## Collected material
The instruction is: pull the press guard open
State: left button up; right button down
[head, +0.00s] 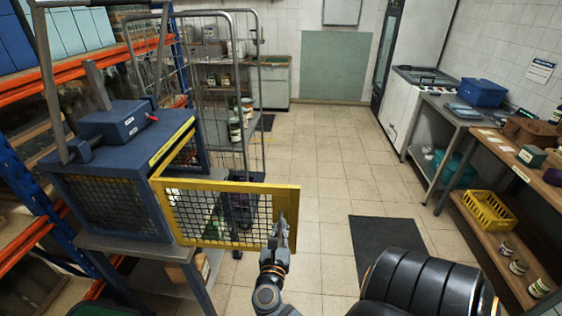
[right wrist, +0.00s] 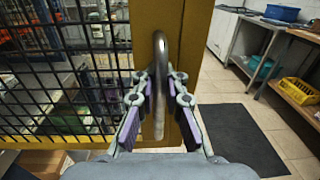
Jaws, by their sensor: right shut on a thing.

## Exercise
Without the pictures, print the whole listing exactly as given.

## Expected answer
The instruction is: pull the press guard open
State: left button up; right button down
[head, +0.00s] 
[right wrist, +0.00s] 
Jaws, by their sensor: right shut on a thing.

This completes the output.